There’s a lot at stake. As another staunchly conservative justice on the Court, Barrett could pull decisions away from the 5-4 seesaw of recent decades and set it firmly on the conservative side. Democrats fear that could spell the end of the Affordable Care Act and return abortion rights to the whim of state government, where they were half a century ago.
Politics aside, there were revelatory moments during the hearings. On the second day, Barrett spent hours testifying — citing cases, and quoting from them — without using notes. Republican Sen. John Cornyn of Texas mentioned a small notepad Barrett had in front of her, and said: “You know, most of us have multiple notebooks and notes and books and things like that in front of us. Can you hold up what you’ve been referring to in answering our questions?” In response, Barrett smiled and lifted up and displayed a blank notepad. “That’s impressive,” Cornyn said. And it was.
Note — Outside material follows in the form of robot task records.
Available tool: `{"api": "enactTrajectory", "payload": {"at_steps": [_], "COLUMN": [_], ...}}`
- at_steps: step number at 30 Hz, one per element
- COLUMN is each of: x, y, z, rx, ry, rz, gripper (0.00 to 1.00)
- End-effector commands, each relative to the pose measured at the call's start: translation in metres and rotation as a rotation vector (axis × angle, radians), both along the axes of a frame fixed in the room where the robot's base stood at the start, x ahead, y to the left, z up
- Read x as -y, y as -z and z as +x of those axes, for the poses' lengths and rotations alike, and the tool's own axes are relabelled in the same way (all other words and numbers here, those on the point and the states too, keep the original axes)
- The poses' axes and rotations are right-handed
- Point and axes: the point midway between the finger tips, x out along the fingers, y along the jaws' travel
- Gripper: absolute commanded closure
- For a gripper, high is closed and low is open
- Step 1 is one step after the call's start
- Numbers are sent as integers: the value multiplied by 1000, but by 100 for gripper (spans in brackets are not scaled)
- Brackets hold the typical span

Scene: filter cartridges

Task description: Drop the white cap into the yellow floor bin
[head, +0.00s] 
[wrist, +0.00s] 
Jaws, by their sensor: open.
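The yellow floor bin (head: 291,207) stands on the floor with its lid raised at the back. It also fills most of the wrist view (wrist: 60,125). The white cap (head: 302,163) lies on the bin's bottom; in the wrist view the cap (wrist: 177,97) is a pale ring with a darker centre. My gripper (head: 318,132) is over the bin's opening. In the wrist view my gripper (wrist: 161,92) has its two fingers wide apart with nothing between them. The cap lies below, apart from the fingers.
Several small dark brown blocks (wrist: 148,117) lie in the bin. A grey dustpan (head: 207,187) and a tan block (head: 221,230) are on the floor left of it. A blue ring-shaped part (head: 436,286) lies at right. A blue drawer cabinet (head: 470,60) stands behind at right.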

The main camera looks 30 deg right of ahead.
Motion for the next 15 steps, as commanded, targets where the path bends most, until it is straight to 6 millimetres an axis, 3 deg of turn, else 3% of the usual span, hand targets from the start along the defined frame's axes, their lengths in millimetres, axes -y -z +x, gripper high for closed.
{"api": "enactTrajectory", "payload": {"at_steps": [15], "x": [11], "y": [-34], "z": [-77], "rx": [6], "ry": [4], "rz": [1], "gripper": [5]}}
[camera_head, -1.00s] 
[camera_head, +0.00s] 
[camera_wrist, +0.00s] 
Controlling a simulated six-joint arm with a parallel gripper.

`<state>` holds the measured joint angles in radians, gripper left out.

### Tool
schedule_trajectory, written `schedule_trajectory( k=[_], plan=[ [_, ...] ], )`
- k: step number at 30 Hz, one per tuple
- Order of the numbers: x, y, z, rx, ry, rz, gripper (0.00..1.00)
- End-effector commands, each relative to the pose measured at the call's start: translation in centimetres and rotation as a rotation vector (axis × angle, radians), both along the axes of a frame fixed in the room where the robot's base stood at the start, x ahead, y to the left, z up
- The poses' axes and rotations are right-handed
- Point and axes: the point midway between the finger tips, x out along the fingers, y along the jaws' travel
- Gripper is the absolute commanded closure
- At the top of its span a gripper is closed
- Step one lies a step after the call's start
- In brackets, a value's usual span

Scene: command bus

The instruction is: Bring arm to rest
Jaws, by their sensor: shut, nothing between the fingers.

Barrett is not a product of Ivy League schools or the Eastern establishment. She is devoutly religious. She favors an originalist, textualist approach to statutory and constitutional interpretation. All of that makes liberals uncomfortable. But Barrett will almost certainly be confirmed as the next justice on the Supreme Court. She has the necessary qualifications, and displayed the proper temperament for the job. We wish her well, and hope that she will bring balance, care and compassion to her new position.